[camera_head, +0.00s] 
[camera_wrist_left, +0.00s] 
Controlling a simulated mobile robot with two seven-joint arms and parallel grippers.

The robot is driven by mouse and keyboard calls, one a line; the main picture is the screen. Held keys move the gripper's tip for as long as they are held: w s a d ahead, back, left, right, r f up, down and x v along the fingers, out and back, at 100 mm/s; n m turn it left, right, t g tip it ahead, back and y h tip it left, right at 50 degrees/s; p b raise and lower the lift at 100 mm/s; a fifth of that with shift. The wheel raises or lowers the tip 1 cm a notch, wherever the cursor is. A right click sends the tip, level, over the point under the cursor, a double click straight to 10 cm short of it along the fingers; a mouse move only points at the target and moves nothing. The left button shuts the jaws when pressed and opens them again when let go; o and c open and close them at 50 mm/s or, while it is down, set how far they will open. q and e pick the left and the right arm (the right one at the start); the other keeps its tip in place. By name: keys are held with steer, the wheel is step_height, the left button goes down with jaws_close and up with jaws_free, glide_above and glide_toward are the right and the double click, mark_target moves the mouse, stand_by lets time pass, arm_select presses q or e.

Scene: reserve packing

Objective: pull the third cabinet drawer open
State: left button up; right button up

==================================================

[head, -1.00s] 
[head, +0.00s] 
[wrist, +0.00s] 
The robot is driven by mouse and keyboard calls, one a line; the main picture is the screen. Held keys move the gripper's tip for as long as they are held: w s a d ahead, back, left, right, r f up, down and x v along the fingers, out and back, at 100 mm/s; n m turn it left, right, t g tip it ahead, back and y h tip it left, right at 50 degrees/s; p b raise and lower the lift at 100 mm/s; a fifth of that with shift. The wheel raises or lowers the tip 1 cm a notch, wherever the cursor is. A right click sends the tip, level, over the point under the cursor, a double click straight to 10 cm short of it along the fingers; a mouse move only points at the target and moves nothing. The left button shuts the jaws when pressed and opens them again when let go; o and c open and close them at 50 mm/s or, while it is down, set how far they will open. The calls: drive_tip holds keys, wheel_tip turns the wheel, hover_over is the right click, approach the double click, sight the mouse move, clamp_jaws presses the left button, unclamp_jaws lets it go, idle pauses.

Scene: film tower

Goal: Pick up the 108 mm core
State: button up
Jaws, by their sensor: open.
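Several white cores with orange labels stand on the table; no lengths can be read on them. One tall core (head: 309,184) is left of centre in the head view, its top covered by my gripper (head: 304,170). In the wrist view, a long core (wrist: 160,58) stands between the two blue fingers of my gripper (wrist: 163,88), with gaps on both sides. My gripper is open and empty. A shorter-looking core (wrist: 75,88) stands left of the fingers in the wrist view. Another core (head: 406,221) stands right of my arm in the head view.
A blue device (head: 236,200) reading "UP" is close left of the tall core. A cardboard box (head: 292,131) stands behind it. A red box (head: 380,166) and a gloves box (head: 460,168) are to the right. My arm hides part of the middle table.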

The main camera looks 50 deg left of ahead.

==================================================

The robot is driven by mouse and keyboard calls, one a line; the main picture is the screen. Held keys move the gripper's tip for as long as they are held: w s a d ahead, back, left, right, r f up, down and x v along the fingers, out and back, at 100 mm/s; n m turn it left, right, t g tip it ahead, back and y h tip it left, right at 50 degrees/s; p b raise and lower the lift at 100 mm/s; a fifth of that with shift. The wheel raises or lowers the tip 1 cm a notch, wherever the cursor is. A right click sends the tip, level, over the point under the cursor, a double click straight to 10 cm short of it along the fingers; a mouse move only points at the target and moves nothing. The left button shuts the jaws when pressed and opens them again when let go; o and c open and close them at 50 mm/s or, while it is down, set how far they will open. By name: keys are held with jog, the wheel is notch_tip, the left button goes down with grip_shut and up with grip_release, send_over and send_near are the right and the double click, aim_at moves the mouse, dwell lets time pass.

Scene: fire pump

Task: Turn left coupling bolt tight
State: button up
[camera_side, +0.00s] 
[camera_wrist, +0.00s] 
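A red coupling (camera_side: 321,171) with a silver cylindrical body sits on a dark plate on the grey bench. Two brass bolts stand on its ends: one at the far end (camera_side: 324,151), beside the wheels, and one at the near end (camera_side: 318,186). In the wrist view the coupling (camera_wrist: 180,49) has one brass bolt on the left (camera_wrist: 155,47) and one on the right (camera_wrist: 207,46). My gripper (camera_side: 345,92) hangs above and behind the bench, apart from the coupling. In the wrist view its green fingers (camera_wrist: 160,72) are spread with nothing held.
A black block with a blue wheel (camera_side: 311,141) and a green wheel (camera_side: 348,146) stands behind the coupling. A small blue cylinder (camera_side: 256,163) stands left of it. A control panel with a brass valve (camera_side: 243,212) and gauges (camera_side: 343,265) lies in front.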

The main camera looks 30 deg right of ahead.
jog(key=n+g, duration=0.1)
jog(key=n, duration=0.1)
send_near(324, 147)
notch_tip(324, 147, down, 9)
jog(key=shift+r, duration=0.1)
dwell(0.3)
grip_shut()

==================================================

DIRECTION =
Give again, word for word, only the lines running from the line with "Scene: reserve packing" through the line with "State: left button up; right button up"; include both of those lines.

COMPLETE ANSWER =
Scene: reserve packing

Objective: pull the third cabinet drawer open
State: left button up; right button up

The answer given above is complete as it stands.